I first and foremost made clear that I'd seriously wanted a relationship, and she agreed, and though she had thoughts of backing off and trying to be friends, she came to the same conclusion...

At this point, though, she first wants to have more of a time or two of just "hanging out", watching movies over pizza and things like that, to 'get used to me', before we have a date thing again; That's specifically what scared her, going on a suddenly real date with someone she'd fallen for and gotten to know over the phone, when she'd never been in a relationship before... (That, and her concerns about still being able to travel and take a job somewhere else, wherever, when she finishes school, which I assured her I honestly would never want her to not be able to!)

In any case, we're going to continue doing the "boyfriend/girlfriend" thing, though the next time or two is just going to be hanging out, getting to know each other in person better, before a real date again, which I'm all for!

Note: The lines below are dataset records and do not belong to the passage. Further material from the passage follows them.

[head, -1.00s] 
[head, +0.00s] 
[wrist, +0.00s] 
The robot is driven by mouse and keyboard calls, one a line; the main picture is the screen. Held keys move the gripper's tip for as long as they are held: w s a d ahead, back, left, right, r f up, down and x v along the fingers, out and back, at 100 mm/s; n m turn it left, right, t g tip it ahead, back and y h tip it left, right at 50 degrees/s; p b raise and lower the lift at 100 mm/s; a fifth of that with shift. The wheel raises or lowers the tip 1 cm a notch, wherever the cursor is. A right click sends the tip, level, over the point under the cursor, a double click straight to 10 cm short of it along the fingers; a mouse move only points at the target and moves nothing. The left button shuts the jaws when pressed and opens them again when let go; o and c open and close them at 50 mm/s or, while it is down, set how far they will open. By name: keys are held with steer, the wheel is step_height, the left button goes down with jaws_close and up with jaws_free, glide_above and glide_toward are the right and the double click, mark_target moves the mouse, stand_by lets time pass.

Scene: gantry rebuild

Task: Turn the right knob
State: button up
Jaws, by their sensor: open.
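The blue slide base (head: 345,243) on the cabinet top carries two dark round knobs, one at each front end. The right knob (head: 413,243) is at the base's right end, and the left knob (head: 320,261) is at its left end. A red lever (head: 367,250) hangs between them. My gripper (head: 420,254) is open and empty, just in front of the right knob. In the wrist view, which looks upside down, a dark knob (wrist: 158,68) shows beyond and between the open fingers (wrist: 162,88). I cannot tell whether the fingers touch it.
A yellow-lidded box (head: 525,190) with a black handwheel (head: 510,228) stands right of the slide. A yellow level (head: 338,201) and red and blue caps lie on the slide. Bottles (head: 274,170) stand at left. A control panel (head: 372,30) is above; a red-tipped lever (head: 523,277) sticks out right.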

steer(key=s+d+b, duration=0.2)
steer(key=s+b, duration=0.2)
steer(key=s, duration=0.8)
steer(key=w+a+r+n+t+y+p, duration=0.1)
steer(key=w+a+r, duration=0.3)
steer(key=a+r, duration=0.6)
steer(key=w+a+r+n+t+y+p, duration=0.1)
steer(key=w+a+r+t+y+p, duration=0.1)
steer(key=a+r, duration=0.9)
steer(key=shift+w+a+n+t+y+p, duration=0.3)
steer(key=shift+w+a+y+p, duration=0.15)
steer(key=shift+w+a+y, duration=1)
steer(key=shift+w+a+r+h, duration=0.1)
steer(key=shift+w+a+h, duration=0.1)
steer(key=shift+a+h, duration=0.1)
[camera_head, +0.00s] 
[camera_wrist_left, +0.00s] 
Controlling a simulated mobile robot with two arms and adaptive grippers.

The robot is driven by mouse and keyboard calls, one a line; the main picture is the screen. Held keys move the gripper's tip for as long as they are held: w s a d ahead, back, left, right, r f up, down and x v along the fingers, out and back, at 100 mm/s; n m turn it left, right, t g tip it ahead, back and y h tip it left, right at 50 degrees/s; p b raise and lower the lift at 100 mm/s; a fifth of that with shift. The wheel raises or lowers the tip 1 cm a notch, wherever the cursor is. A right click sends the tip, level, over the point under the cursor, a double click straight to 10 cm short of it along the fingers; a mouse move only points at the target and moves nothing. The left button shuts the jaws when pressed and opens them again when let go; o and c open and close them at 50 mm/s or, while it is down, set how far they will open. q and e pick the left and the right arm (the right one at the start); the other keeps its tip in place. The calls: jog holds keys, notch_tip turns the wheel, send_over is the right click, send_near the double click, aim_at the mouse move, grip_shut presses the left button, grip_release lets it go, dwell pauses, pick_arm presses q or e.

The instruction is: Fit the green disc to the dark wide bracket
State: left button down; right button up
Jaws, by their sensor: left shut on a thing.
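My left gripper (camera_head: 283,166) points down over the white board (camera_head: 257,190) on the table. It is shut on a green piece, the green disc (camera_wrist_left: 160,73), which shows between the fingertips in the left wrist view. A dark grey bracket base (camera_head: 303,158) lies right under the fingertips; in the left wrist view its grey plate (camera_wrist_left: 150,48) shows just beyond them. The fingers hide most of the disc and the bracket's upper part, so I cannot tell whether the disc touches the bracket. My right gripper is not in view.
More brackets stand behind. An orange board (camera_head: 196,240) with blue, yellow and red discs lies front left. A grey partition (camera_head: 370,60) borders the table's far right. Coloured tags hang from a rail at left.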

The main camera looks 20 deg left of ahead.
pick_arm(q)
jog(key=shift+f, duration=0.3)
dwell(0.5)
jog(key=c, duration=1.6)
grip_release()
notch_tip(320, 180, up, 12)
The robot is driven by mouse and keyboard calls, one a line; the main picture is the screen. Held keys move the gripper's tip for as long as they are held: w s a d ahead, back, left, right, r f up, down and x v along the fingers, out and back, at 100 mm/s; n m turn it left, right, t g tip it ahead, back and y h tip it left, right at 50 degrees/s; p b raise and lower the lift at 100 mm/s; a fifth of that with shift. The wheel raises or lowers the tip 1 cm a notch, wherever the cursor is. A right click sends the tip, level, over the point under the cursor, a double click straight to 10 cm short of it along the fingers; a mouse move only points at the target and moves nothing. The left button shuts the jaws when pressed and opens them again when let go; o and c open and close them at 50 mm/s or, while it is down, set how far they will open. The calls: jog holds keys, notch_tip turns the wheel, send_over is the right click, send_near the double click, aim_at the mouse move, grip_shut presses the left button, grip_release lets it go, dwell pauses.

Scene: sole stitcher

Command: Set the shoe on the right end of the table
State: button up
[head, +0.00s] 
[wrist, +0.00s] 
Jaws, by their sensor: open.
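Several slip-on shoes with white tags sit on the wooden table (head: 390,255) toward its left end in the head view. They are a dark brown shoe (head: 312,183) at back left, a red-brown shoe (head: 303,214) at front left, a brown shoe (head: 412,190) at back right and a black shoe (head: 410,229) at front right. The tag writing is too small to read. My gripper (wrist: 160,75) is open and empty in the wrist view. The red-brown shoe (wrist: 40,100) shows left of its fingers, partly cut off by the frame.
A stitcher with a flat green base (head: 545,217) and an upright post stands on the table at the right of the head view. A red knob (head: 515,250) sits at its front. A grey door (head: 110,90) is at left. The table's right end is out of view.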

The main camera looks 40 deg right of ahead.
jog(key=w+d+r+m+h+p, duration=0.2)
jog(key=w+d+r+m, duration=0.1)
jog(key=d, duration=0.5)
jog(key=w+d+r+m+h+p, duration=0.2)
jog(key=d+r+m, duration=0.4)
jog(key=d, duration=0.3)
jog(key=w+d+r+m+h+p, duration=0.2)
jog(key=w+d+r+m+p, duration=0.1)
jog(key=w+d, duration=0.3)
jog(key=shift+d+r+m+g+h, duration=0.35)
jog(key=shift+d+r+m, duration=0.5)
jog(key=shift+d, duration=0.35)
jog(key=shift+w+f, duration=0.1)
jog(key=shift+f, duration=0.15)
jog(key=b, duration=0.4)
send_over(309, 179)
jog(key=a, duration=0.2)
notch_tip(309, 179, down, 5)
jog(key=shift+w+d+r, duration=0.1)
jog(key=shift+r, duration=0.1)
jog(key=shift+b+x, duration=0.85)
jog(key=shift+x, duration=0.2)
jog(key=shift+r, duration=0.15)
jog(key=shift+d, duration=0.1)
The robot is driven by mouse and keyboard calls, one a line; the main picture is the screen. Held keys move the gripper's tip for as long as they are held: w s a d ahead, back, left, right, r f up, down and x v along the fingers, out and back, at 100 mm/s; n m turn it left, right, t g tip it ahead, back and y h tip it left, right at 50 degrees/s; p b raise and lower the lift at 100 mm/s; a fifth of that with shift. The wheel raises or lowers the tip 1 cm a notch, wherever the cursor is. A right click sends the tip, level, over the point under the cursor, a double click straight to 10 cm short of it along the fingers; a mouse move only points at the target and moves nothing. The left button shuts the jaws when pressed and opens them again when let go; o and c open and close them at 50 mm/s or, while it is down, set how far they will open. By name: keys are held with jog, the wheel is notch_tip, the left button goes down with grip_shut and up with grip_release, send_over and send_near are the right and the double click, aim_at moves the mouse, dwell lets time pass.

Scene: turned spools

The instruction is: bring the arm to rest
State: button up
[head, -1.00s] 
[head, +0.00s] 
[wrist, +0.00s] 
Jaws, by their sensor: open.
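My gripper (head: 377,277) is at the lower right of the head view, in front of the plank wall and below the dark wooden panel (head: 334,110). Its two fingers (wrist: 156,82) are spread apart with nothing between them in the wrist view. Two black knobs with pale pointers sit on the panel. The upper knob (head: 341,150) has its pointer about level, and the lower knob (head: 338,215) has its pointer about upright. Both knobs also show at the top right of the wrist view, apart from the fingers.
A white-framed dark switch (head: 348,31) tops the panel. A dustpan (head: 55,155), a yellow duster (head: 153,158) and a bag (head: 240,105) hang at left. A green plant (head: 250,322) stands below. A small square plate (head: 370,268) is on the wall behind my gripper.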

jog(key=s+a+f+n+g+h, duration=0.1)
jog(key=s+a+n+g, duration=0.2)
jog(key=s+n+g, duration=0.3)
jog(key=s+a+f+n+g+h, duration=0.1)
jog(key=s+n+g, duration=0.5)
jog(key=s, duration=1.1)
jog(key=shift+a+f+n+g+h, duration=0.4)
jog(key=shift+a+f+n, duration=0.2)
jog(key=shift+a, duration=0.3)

I'm so very glad I went with my heart for once, stuck to my guns on this, and fought for what I believed in and felt in my heart was right, even though many people, including some of my family, wanted me to give up on this... I've never felt strongly enough about anything before to have wanted to keep trying to this extent, but this once I did, and it worked out in the end, so far!

My sincerest thanks to everyone who supported me in this, and posted, and those many more who just lurked & read, and I hope this helps anyone out there dealing with a struggle over whether to give up, or hold on and keep fighting for what you feel and believe in... (<end my sappy romantic monologue!>)

20 Name: Secret Admirer : 2007-05-31 18:54 ID:Pdh9+JK4

Yay ~

21 Name: Secret Admirer : 2007-06-10 01:40 ID:eJZHn6Qv

well that was quite a nice story, i hope things will work out for you

22 Name: TokyoJapan22 : 2007-06-10 03:20 ID:1clkmOWE

SWEET! So does this mean the start of a new beggining?